Sooners rise to coach’s challenge

'When Kansas came back, we just drew a line in the sand'

? Oklahoma wasn’t about to blow a 19-point lead in its own barn.

“When Kansas came back,” OU coach Kelvin Sampson said, “we just drew a line in the sand.”

Twice Kansas closed within a single point in the second half after OU dominated the first 20 minutes, but the Sooners never allowed the Jayhawks to take the lead and hung on for a 71-63 victory Monday night in the Noble Center.

“We just kept making plays,” Sampson said. “When it was nut-cuttin’ time, that’s when our mental toughness took over. You can’t have any fear out there.”

Senior Johnnie Gilbert gave the Sooners a lift off the bench, scoring 12 points in 30 minutes while subbing mostly for foul-prone Taj Gray, OU’s leading scorer at 14.5 points a game. Gilbert was averaging only 3.5 ppg.

Gilbert might have been the best Sooner in a supporting role, but the best performance of all came from an unexpected source — freshman guard David Godbold.

Godbold, a lightly recruited 6-foot-5 product of an Oklahoma City high school, had 15 points and seven rebounds.

“We live in a society that worships other people’s opinions, like recruiting services,” Sampson said. “I liked him in high school, but I’m not very smart to think he’s doing what he’s doing.”

Godbold was making only his fourth start Monday night. He was averaging less than four points and about three rebounds a game.

“He’s a 3.5 student,” Sampson said. “He doesn’t miss class, and he has a great attitude.”

Kansas university's Aaron Miles, left, gets on Darnell Jackson after a play in the first half. Wayne Simien is at right. The Jayhawks trailed by as many as 19 in the first half of a 71-63 setback Monday in Norman, Okla.
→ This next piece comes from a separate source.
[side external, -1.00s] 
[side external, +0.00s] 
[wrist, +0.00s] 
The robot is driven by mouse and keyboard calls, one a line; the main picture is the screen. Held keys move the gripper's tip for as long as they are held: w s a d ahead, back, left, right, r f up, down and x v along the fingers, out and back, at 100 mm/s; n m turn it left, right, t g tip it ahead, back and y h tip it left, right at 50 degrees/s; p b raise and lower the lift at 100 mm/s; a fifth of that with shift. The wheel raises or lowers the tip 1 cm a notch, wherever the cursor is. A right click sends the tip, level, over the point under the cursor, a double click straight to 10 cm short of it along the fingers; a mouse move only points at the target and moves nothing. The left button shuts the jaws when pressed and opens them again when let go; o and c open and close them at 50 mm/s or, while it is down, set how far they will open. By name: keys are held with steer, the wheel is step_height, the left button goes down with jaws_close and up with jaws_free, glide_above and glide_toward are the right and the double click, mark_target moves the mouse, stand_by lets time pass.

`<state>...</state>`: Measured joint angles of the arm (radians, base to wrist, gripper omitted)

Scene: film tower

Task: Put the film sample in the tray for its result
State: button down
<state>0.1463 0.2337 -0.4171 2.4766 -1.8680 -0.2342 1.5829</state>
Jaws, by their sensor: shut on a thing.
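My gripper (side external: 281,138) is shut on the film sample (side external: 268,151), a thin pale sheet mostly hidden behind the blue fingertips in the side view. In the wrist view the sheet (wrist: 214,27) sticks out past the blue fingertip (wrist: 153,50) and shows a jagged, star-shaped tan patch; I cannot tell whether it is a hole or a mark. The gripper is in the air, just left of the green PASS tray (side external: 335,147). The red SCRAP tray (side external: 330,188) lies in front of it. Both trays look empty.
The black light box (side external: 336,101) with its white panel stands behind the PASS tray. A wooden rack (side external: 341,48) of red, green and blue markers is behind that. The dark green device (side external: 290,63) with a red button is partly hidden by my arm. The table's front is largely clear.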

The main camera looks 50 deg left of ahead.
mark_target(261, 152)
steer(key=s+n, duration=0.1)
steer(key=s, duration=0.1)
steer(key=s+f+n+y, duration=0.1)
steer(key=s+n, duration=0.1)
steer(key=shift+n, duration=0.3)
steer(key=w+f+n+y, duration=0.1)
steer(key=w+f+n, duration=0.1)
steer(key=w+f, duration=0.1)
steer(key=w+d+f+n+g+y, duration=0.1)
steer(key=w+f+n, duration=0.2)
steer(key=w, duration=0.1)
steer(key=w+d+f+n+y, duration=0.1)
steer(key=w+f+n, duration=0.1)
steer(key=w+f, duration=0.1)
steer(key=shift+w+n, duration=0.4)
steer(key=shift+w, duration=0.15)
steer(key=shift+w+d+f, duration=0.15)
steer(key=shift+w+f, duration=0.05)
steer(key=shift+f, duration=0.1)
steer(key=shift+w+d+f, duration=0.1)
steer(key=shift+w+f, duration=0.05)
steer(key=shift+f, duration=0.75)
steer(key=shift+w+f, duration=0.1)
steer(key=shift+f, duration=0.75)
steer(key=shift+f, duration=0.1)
Terrell Everett, another wing-type player, also gave the Jayhawks fits. The first-year junior-college transfer stands 6-4, but was the game’s leading rebounder with eight, and he also contributed a game-high 19 points, mostly by driving the lane.

“Our scouting report said that they couldn’t guard us,” Everett said, “and that we needed to spread the floor and beat them off the dribble. We jumped on them early, and that was a big key.”

With Gilbert, Everett and Godbold taking care of business, the Sooners survived without big nights from their best big men. Gray and Kevin Bookout combined for only 11 points and six rebounds.

“We’re not a one-trick pony,” Sampson said. “We don’t need Taj and Kevin to get double-doubles every game. The key was having good rebounding guards.”

And the moxie to withstand the Jayhawks’ late charge.

“We knew they would come back on us,” Sampson said. “They’re too good a team not to. But our kids took a stand tonight and said we’re not losing this thing.”